Members of Cabinet at that time interfered–and I will say this–interfered in a process to disclose to Manitobans.  A website had been developed to disclose to Manitobans these dangerous or over levels of lead in soil. And that website was unceremoniously turned down before it ever went live. I am shocked that the media in this province has not paid more attention to the issue.
To the member's particular concerns, whether justice will ever be done on that account for the people who live in those areas, I don't know. We have worked in collaboration. It was our government who disclosed these levels. It is our government, under the direction of the Minister for Sustainable Development who undertook to additionally study these levels. It is our minister who undertook to disclose those levels in a proactive way to Manitobans. We have worked collaboratively.
The public held–the Chief Provincial Public Health Officer who was acting told me that there is no imminent threat; there's no dangerous level in this area, at the school ground or community ground. I asked that individual if he would have helped–felt comfortable for his children to go play in that playground, and he said, absolutely and without qualification.
To the member's questions about whether in future there should be more substantive work undertaken to test for lead levels in people, well, I think we would have to be careful to develop a evidence-based and scientific-based examination of this before we assign causality. We would have to understand what other contaminants in the area of the city there might be unrelated to the levels in excess that we saw at these hotspots.
The member also understands, as the–I know the Minister of Sustainable Development (Ms. Squires) will be able to provide further clarification of these matters when she is herself in the Committee of Supply. But we know that the work to denotate the locations of testing going back to the 1990s, I believe, when the first testing was undertaken–could have been the '90s–it was not exceptionally scientific in the location.

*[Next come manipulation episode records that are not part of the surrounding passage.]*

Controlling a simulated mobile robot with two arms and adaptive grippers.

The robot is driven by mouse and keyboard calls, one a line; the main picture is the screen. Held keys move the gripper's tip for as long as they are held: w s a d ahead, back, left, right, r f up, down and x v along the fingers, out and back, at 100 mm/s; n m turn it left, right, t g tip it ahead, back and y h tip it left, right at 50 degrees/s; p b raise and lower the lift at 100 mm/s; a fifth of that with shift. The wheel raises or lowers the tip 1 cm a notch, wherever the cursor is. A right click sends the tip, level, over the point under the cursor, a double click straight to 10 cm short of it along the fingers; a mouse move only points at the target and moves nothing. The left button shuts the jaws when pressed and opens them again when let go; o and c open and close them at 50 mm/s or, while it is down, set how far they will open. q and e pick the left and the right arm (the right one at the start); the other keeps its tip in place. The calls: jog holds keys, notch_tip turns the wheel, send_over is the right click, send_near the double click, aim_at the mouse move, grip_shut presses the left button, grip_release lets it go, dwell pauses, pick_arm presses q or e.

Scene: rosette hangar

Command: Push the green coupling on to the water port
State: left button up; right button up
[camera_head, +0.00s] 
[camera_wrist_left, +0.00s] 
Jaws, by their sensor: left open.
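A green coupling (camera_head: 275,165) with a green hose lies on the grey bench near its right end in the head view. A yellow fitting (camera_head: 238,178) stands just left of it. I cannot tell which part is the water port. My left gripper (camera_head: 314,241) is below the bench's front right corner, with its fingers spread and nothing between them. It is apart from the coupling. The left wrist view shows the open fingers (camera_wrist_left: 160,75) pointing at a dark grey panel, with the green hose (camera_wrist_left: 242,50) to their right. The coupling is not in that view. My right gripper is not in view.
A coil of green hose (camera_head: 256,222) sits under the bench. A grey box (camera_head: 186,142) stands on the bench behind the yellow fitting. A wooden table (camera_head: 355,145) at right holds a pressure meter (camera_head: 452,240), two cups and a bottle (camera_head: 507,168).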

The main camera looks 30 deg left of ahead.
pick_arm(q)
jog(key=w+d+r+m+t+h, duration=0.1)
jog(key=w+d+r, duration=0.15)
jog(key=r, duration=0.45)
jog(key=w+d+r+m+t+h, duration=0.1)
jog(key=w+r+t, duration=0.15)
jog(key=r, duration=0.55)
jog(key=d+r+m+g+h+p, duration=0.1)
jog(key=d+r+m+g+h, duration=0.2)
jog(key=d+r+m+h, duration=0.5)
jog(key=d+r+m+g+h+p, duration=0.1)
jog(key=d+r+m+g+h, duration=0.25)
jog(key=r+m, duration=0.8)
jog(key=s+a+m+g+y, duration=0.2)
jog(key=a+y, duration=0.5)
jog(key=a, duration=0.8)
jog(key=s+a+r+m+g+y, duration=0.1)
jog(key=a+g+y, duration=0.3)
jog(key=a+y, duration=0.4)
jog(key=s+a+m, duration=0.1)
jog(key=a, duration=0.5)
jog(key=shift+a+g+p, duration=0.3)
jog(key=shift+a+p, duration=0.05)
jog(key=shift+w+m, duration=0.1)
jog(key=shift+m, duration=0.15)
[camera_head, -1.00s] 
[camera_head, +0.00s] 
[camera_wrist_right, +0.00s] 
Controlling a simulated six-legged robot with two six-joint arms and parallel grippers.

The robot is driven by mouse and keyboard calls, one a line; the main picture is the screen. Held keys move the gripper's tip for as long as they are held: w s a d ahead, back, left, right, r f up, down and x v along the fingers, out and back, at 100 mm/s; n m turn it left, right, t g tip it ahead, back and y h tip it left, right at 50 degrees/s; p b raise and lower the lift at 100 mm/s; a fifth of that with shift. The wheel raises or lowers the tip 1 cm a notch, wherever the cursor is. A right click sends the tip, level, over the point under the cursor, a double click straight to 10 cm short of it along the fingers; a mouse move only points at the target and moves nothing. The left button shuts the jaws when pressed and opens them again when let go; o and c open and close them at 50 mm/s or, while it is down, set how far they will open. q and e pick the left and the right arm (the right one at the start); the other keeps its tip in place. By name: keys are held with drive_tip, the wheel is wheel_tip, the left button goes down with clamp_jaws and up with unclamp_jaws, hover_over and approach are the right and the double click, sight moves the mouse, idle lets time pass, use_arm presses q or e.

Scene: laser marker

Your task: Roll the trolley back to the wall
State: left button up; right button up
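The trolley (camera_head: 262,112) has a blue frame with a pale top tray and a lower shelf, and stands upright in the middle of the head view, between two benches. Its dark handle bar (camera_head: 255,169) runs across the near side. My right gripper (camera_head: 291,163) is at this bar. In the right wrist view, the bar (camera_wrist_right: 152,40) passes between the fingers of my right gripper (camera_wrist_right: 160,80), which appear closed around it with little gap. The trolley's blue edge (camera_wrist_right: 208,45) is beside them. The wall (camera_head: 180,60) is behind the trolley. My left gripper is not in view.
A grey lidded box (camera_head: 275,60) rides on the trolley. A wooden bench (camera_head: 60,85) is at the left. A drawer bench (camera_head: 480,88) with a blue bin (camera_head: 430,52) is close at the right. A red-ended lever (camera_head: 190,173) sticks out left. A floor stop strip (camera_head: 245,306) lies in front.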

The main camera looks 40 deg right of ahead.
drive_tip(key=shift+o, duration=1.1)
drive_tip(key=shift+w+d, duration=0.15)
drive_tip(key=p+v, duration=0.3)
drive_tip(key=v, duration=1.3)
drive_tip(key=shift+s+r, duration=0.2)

      We know how critically important that is now in modern soil testing. So we're essentially going back to site and trying to decide, on the basis of landmarks, where we should be taking the next soil site–sample from. And that's very unprecise. Not to say that further work couldn't be undertaken, but I would direct that member to make further questions to the Minister of Sustainable Development, who, I know, will only be too happy to answer those questions because she herself really took this issue seriously, undertook to do the work to undo the calamity of the cover-up of the NDP in respect to this file.